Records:
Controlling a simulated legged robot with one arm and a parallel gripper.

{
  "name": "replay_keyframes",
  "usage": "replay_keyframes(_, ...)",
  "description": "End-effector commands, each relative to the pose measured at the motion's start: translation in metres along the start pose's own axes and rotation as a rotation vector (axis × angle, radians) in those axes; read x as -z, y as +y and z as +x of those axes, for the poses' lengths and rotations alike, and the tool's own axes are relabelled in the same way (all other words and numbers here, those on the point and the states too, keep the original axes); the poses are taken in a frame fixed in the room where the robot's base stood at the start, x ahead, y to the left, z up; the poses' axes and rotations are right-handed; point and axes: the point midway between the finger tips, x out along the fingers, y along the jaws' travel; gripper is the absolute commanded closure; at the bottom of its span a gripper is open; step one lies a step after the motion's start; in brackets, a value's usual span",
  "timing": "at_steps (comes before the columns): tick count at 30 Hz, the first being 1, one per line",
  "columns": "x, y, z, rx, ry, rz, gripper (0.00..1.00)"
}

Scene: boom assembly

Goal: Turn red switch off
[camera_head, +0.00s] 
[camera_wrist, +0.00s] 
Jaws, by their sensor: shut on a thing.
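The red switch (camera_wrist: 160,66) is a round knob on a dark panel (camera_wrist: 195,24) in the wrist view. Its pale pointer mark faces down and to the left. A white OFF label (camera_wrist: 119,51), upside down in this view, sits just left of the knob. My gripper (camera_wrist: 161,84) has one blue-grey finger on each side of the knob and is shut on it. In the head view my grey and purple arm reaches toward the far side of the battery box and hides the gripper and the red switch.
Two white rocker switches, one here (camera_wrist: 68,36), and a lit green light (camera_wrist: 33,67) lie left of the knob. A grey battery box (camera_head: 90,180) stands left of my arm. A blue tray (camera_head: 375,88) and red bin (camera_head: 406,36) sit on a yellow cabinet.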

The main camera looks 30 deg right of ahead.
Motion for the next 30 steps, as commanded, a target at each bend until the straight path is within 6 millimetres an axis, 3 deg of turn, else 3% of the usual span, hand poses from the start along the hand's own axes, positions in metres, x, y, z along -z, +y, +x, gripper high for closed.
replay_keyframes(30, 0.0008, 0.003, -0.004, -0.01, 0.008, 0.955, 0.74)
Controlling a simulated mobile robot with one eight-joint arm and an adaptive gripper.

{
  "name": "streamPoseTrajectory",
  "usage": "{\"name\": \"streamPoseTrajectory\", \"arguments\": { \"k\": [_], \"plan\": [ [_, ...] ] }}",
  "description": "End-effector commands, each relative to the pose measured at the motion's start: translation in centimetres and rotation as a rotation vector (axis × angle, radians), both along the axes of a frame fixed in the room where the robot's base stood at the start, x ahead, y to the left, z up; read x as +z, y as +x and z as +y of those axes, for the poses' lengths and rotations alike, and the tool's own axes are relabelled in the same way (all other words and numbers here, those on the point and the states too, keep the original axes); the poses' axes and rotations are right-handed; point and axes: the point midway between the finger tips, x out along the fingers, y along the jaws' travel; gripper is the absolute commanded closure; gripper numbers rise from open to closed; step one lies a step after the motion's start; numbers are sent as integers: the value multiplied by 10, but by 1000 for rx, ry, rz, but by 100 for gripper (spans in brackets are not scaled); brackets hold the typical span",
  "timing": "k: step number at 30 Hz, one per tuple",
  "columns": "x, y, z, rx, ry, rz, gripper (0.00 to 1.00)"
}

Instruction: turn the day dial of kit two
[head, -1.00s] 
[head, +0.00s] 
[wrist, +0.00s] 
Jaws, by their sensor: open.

WHAT IS BEING ASKED: Above are the records; copy exactly the lines from the one with "[head, -1.00s]" through the final line.

THE REPLY:
[head, -1.00s] 
[head, +0.00s] 
[wrist, +0.00s] 
Jaws, by their sensor: open.

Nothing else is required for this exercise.